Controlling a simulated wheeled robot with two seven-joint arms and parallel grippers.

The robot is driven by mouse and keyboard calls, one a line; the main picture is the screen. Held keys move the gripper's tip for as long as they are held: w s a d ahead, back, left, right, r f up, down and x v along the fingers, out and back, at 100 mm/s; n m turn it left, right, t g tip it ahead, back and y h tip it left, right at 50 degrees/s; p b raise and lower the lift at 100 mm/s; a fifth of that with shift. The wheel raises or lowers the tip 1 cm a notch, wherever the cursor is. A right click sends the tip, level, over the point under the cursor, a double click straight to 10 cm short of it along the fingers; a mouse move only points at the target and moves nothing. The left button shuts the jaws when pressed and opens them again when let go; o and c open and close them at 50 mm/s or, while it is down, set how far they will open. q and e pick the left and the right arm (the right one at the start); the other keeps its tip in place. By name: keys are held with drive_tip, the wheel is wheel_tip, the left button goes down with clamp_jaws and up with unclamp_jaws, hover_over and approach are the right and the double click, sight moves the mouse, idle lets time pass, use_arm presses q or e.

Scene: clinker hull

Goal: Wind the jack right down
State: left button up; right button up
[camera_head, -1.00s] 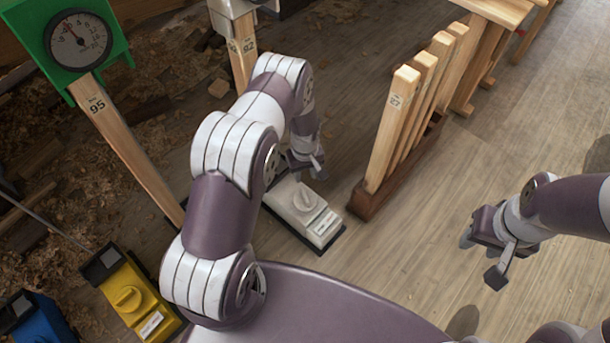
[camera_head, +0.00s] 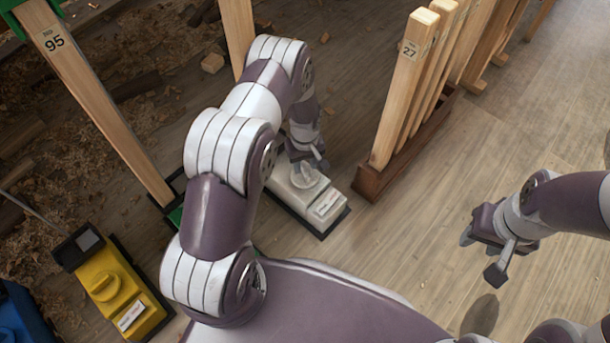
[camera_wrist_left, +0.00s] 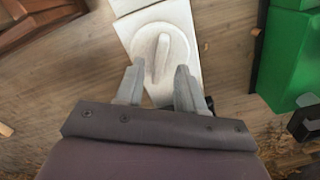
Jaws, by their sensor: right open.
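A white jack (camera_head: 318,209) with a round winding knob (camera_head: 306,176) and a small label stands on the floor below my left arm. My left gripper (camera_head: 308,162) is at the knob, and its fingers are hard to see in the head view. In the left wrist view the fingers of the left gripper (camera_wrist_left: 158,78) are apart, with the near end of the knob's raised ridge (camera_wrist_left: 161,58) between them in the picture. I cannot tell whether they touch it. My right gripper (camera_head: 488,248) is open and empty over bare floor, at the right.
A yellow jack (camera_head: 108,287) and a blue one (camera_head: 18,320) stand at the lower left. A wooden post marked 95 (camera_head: 95,95) leans near a green unit. A wooden rack (camera_head: 400,160) of upright sticks stands right of the white jack. The floor at the right is clear.

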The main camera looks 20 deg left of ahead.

◆ ◆ ◆ ◆

Goal
Quote the preceding listing precisely and completely, omitting its images.

Finished answer
Controlling a simulated wheeled robot with two seven-joint arms and parallel grippers.

The robot is driven by mouse and keyboard calls, one a line; the main picture is the screen. Held keys move the gripper's tip for as long as they are held: w s a d ahead, back, left, right, r f up, down and x v along the fingers, out and back, at 100 mm/s; n m turn it left, right, t g tip it ahead, back and y h tip it left, right at 50 degrees/s; p b raise and lower the lift at 100 mm/s; a fifth of that with shift. The wheel raises or lowers the tip 1 cm a notch, wherever the cursor is. A right click sends the tip, level, over the point under the cursor, a double click straight to 10 cm short of it along the fingers; a mouse move only points at the target and moves nothing. The left button shuts the jaws when pressed and opens them again when let go; o and c open and close them at 50 mm/s or, while it is down, set how far they will open. q and e pick the left and the right arm (the right one at the start); the other keeps its tip in place. By name: keys are held with drive_tip, the wheel is wheel_tip, the left button goes down with clamp_jaws and up with unclamp_jaws, hover_over and approach are the right and the double click, sight moves the mouse, idle lets time pass, use_arm presses q or e.

Scene: clinker hull

Goal: Wind the jack right down
State: left button up; right button up
[camera_head, -1.00s] 
[camera_head, +0.00s] 
[camera_wrist_left, +0.00s] 
Jaws, by their sensor: right open.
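A white jack (camera_head: 318,209) with a round winding knob (camera_head: 306,176) and a small label stands on the floor below my left arm. My left gripper (camera_head: 308,162) is at the knob, and its fingers are hard to see in the head view. In the left wrist view the fingers of the left gripper (camera_wrist_left: 158,78) are apart, with the near end of the knob's raised ridge (camera_wrist_left: 161,58) between them in the picture. I cannot tell whether they touch it. My right gripper (camera_head: 488,248) is open and empty over bare floor, at the right.
A yellow jack (camera_head: 108,287) and a blue one (camera_head: 18,320) stand at the lower left. A wooden post marked 95 (camera_head: 95,95) leans near a green unit. A wooden rack (camera_head: 400,160) of upright sticks stands right of the white jack. The floor at the right is clear.

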The main camera looks 20 deg left of ahead.

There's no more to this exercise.